Такова вся книга, таковы в ней люди и вещи. Даже мысли у этих людей разноцветные:
“Разноцветно, разнозвучно играют умы”.
В этой пестроте все очарование книги. Недаром ее имя – “Ералаш”. В ней и в самом деле ералашная путаница ослепительных пятен, доведенных до предельной яркости. У героев не розовые, а кумачные лица; о небе говорится: очень синее.
И какое множество в этой маленькой книжке людей! – они-то ее и пестрят. Что ни страница, то новые. Горький не любит (или не умеет) слишком долго останавливаться на каком-нибудь одном человеке. Ему нужна пестрая вереница людей; ему нужно, чтобы эта вереница быстро текла по книге красно-сине-зеленой рекой, и, когда прочтешь его последние повести (“Исповедь”, “Кожемякин”, “Детство”, “По Руси”, “В людях”, “Ералаш”, “Мои университеты”), – покажется, что ты долго смотрел на какую-то неистощимую процессию людей, яркую до рези в глазах. Горькому словно надоедает писать об одном человеке, он жаждет пестроты, толчеи, ералаша. Он моменталист-портретист: изобразить во мгновение ока чье-нибудь мелькнувшее лицо удается ему превосходно. Это его специальность. Но изобразит – и готово. Через несколько строк – долой. Проходи, не задерживай! В одной “Исповеди” столько намалевано лиц, что другому романисту, например Гончарову, хватило бы на двенадцать томов. Интересно бы сделать перепись в этой густонаселенной стране – в книгах Горького, – сколько людей там приходится на каждый квадратный вершок? Горький с каким-то все возрастающим сладострастием тянется к этой ярмарочной, буйной, азиатской, ералашной пестроте. Смотрит на нее ненасытно, и, сколько малявинских красок ни брызгает к себе на страницы, все кажется ему мало. Я вчитываюсь хотя бы в первый рассказ этой книжки, который так и называется “Ералаш”. Ослепительно сверкают там апрельские лужи, празднично горит церковный крест. Вот рыжебородый татарин, вот пёстрая, очень пёстрая женщина: в синем жакете, в желто-зеленой юбке, в пунцовом платке. Но для Горького эти краски – не краски.

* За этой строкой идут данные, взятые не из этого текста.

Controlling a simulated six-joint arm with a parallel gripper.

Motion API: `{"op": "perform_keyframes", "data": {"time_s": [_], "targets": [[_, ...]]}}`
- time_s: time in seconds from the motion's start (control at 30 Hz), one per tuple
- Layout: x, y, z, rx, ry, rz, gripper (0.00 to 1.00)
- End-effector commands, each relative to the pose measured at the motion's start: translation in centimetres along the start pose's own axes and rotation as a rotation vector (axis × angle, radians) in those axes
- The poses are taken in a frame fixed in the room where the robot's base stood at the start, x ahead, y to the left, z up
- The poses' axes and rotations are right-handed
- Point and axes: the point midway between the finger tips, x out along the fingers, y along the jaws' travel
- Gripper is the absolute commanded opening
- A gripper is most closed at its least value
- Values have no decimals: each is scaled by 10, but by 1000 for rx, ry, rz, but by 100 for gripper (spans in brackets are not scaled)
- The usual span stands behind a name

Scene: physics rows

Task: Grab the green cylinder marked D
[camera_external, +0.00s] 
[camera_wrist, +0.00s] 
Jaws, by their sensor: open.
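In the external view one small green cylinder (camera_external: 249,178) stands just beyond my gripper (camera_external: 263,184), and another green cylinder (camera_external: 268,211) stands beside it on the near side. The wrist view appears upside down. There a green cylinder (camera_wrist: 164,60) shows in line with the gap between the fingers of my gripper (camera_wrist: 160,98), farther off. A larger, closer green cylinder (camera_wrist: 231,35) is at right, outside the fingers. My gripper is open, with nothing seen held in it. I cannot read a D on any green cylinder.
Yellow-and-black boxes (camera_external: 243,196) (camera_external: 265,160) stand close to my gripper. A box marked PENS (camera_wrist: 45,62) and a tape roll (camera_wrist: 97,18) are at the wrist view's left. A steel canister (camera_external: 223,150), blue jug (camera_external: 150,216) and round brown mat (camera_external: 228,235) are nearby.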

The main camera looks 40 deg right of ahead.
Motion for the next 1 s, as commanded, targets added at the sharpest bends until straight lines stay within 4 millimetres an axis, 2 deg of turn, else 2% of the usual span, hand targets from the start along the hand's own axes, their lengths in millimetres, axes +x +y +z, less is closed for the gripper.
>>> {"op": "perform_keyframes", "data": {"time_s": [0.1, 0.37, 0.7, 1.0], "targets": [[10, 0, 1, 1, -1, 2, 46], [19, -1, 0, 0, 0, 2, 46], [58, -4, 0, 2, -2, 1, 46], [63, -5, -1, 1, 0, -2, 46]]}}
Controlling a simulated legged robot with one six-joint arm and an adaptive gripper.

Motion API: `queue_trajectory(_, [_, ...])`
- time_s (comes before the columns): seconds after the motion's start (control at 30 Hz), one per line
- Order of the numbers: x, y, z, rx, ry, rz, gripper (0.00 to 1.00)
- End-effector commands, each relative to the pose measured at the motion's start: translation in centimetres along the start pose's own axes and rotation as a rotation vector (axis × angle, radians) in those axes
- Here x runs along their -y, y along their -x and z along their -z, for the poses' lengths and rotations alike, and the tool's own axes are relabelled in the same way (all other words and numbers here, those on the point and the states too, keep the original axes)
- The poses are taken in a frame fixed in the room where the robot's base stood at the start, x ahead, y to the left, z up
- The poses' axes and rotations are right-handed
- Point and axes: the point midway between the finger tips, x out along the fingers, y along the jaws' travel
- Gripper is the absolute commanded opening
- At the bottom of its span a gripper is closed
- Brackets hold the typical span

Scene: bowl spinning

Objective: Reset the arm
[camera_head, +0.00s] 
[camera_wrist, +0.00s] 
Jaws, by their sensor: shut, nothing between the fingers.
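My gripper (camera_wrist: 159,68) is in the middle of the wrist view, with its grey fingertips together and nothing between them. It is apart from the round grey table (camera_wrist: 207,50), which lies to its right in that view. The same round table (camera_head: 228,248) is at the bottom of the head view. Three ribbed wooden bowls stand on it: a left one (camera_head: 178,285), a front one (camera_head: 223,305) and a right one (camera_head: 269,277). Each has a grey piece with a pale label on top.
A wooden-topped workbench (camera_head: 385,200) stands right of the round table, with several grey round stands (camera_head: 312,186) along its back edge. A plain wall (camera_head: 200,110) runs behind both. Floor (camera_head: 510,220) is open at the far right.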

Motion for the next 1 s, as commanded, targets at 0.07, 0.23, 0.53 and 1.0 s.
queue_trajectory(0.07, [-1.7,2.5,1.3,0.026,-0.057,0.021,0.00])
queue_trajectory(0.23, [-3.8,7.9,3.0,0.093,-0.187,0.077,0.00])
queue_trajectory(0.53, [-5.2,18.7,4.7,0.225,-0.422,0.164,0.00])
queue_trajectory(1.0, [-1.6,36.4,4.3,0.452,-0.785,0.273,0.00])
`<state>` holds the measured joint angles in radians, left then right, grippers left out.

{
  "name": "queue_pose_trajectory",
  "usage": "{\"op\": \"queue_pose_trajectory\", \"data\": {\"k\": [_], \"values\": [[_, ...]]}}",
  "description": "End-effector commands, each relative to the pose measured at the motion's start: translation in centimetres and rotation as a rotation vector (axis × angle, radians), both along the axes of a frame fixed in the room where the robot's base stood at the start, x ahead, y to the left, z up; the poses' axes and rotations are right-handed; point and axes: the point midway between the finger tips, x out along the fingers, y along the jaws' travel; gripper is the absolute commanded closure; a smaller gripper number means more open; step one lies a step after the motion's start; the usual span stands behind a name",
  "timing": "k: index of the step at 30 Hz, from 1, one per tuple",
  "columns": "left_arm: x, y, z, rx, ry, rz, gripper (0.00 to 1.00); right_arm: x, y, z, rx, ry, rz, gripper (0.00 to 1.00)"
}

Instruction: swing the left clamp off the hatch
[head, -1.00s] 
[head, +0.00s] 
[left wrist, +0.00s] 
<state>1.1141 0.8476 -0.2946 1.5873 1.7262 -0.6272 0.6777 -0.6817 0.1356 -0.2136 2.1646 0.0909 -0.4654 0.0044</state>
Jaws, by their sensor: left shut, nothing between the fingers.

Ему хочется бешеной яркости, и вот перед нами под огненным солнцем, по черному бархату степи, тянется крестный ход, золотой, малиновый, оранжевый, сверкают хоругви и ризы священников, и над мохнатыми головами людей, “сверкает, ослепляя, квадратный кусок золота, весь облеплен солнцем”. Яркий ситец, золото, кумач – татарская, византийская Русь!
И какие пёстрые ералашные звуки: хохот, песни, звоны, прибаутки, зазывания и божба торгашей.
И какие ералашные события: тут мертвец, а там целуются, тут торгуют, а там замышляют убийство.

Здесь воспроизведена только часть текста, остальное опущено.